Princeton Professor and former Fed vice chairman Alan Blinder recently published a piece in the New York Times called Is History Siding with Obama’s Economic Plan? One of his main conclusions is that Democratic presidents are better for economic growth:
“Data for the whole period from 1948 to 2007, during which Republicans occupied the White House for 34 years and Democrats for 26, show average annual growth of real gross national product of 1.64 percent per capita under Republican presidents versus 2.78 percent under Democrats.”
Blinder is presumably saying you should vote for Obama because Democratic presidents implement policies that cause higher growth. When professional economists make statements like this they typically exercise alot of care. Why? First, because of the danger this is simply a correlation and not cause and effect. An example is the Super Bowl Stock Market Theory which states that when an old NFL team wins the Super Bowl, the stock market will rise that year, and when an old AFL team wins, it will fall. This has been right a stunning 85% of the time. But would we go so far as to say an NFL team winning causes the stock market to go up?

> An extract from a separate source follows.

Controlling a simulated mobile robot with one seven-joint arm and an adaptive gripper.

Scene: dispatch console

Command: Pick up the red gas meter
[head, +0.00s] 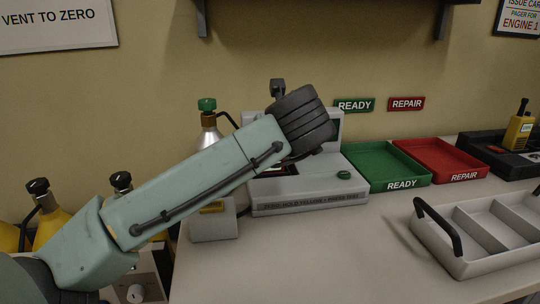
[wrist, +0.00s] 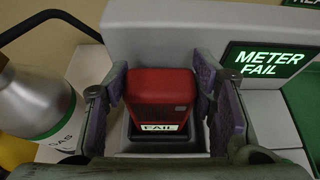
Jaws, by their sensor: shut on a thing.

Presidents definitely affect economic growth, but when and how much? It is likely that economic growth is affected not only by the current president, but by his predecessors, especially in his first years in office. The dot-com bust, for instance, had already begun when Bush assumed office. Was the slower economic growth it caused his fault? I looked at a GDP series and if you assumed the predecessor was responsible for the first two years of economic growth under his successor, then the result reverses and Republicans look better. Which proves as little as Blinder’s result.

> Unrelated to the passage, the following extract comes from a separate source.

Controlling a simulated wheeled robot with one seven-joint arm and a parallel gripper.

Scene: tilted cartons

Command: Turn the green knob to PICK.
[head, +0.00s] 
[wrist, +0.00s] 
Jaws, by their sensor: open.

How much does an administration affect the economy? As Professor Blinder admits:
“Such a large historical gap in economic performance between the two parties is rather surprising, because presidents have limited leverage over the nation’s economy. Most economists will tell you that Federal Reserve policy and oil prices, to name just two influences, are far more powerful than fiscal policy. Furthermore, as those mutual fund prospectuses constantly warn us, past results are no guarantee of future performance. But statistical regularities, like facts, are stubborn things. You bet against them at your peril.”
Usually when an economist knows there are other factors such as Federal Reserve policy and oil prices, they try to control for them. You might also want to look at which party controls Congress, since this affects policy as well. Professor Blinder makes no such attempt. Statistical regularities may be stubborn things. But without controls they are likely to be biased. And like the NFL Stock Market Theory they may not indicate much.

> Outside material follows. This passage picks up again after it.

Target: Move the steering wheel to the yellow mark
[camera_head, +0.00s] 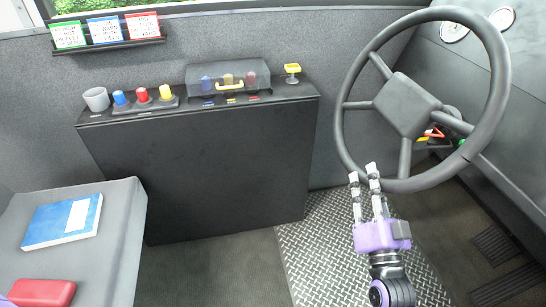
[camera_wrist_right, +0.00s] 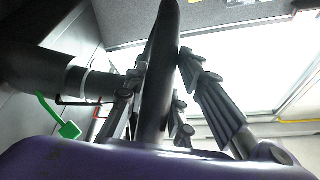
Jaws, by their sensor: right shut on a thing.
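The dark steering wheel (camera_head: 497,97) stands at the right in the head view, with a square hub and several spokes. My right gripper (camera_head: 364,174) is at the lower left part of its rim. In the right wrist view, the rim (camera_wrist_right: 160,85) passes between the fingers of the right gripper (camera_wrist_right: 160,105), which is shut on it. A small yellow mark (camera_head: 422,139) shows behind the wheel, beside a red mark (camera_head: 436,132) and a green mark (camera_head: 462,142). A green tab (camera_wrist_right: 62,118) also shows at the left in the wrist view. My left gripper is not in view.
A dark console (camera_head: 200,165) carries a grey cup (camera_head: 96,99), coloured buttons (camera_head: 143,96), a clear cover (camera_head: 228,77) and a yellow-topped knob (camera_head: 292,70). A grey seat (camera_head: 122,225) holds a blue book (camera_head: 62,221) and a red case (camera_head: 41,292). Pedals (camera_head: 495,246) are at lower right.

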One might also question how meaningful the Democratic and Republican labels are for the policies that affect growth. We often associate freer trade with Republicans. Yet Bill Clinton pushed NAFTA and W. Bush implemented the protectionist steel safeguards. We often associate Republicans with less social spending. Yet under W. Bush we’ve had extremely profligate farm bills and handout to anyone and everyone, whereas Clinton and Gingrich sought to phase out farm subsidies and promote welfare reform. If we label Clinton Democrat and Bush Republican, how should we label Obama? He consistently trashes trade and every vote on a trade bill he’s cast has been against. He is a staunch supporter of ethanol and farm subsidies. With the exception of tax policy, his policies are alot closer to what we’ve seen under Bush than under Clinton. I think history will eventually side with Clinton and Gringrich, but not with Obama.
And not with Professor Blinder’s analysis, which has more holes than swiss cheese. It is a sad day for economics when someone so smart and lucid (see his piece on free trade) gets so blinded by politics as to allow himself to publish something like this.